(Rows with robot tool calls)
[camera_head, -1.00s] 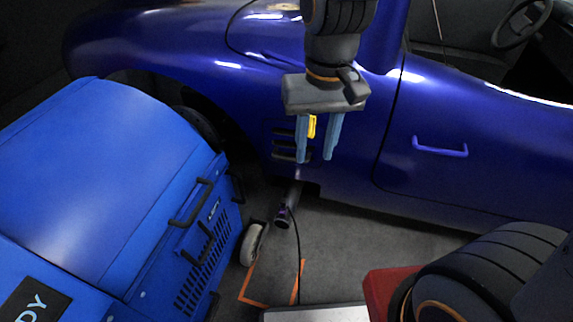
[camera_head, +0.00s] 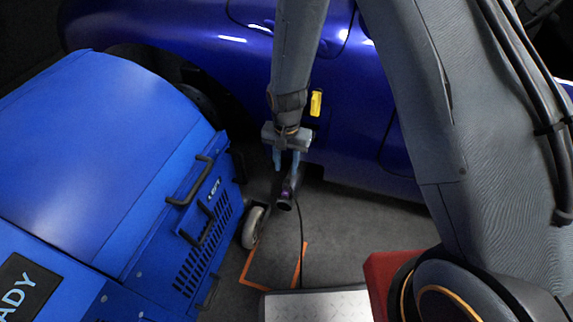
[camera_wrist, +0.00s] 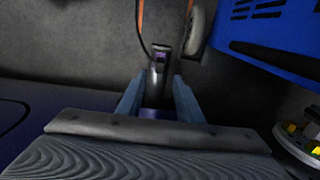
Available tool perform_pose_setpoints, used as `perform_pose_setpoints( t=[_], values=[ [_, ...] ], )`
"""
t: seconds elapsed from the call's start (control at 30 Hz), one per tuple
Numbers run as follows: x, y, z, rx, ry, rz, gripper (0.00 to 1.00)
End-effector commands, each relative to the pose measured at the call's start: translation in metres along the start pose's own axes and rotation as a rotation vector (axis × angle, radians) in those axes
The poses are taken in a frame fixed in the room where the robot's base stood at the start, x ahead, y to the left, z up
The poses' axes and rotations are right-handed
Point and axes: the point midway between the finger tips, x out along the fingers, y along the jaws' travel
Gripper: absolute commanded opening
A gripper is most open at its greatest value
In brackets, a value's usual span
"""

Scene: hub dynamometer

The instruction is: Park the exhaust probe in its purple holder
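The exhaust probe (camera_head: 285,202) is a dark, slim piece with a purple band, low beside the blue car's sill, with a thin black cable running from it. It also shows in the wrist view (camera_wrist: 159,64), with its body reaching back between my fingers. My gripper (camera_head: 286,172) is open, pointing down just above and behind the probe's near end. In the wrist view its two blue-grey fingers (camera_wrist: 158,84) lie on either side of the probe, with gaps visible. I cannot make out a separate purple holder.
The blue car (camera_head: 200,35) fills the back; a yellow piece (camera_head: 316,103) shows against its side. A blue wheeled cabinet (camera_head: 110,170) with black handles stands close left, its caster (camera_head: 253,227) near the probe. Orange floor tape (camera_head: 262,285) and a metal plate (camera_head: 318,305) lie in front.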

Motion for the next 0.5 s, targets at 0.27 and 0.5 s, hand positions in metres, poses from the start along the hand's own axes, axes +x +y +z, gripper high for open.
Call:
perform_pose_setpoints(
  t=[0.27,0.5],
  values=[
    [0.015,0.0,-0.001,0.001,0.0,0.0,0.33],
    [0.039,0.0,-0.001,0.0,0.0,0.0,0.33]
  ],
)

...

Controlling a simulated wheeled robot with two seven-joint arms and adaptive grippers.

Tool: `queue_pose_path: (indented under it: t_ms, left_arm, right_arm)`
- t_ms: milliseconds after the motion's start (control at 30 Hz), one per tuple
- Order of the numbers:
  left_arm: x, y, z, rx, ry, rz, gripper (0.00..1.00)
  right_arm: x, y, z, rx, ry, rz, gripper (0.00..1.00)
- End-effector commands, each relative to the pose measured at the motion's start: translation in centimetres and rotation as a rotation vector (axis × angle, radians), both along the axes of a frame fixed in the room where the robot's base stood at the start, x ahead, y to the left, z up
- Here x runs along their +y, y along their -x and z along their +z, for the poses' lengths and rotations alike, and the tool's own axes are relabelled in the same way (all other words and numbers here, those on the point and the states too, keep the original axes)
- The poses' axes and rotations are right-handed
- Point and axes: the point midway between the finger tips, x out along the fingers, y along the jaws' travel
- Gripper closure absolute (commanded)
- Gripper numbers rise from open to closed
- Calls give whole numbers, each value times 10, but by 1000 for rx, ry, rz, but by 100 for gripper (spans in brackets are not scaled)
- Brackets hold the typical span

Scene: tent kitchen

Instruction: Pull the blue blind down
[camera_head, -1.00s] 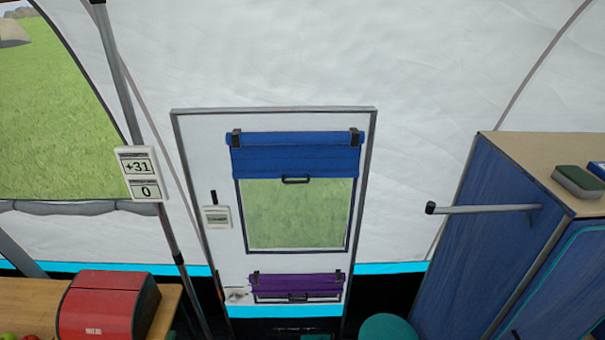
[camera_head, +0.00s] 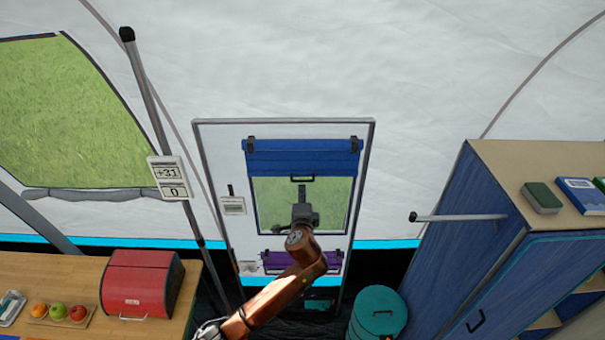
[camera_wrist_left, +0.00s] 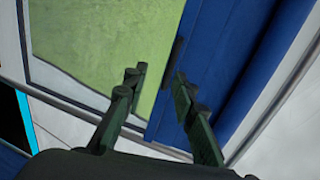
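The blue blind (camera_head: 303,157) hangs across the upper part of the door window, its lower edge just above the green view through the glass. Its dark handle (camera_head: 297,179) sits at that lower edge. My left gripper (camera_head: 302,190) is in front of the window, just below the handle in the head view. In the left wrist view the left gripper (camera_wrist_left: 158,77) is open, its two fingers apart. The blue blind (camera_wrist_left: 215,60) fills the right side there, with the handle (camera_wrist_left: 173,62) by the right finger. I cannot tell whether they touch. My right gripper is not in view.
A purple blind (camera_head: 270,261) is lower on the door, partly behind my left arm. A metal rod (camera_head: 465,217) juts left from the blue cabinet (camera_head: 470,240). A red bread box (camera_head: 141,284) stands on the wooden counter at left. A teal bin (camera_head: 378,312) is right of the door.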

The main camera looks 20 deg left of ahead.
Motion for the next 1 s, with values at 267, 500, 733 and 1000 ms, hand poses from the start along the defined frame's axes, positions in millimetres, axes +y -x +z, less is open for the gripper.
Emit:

==

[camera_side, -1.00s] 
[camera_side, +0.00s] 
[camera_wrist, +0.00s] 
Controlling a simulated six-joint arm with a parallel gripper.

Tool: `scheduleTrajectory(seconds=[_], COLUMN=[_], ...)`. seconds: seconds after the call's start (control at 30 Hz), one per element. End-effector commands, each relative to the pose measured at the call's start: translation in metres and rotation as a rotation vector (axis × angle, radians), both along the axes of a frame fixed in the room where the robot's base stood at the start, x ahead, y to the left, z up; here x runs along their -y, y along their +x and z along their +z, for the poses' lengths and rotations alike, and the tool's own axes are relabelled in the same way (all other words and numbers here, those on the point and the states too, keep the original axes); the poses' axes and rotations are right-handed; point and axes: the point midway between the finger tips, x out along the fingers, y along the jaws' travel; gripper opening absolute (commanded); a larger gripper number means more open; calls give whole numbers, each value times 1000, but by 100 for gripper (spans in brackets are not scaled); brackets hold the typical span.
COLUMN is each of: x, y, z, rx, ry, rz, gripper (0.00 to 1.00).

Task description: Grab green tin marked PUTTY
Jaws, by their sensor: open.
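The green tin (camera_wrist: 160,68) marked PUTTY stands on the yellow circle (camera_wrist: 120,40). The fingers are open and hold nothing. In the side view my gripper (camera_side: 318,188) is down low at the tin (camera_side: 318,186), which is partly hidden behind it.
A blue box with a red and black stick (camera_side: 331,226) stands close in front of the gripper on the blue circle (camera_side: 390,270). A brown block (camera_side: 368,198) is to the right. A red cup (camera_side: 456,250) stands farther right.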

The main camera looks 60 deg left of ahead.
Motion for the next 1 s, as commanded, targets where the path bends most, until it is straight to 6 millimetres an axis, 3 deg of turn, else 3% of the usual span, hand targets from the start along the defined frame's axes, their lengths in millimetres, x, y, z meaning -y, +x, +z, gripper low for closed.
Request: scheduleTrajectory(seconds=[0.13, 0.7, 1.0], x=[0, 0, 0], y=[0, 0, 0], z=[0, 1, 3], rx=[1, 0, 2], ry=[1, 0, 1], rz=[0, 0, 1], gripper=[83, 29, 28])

*Aim of the exercise:* In the entries above, find each line with the string "targets" and copy it.

*Complete response:*
Motion for the next 0.5 s, targets at 0.27 and 0.5 s, hand positions in metres, poses from the start along the hand's own axes, axes +x +y +z, gripper high for open.
Motion for the next 1 s, as commanded, targets where the path bends most, until it is straight to 6 millimetres an axis, 3 deg of turn, else 3% of the usual span, hand targets from the start along the defined frame's axes, their lengths in millimetres, x, y, z meaning -y, +x, +z, gripper low for closed.

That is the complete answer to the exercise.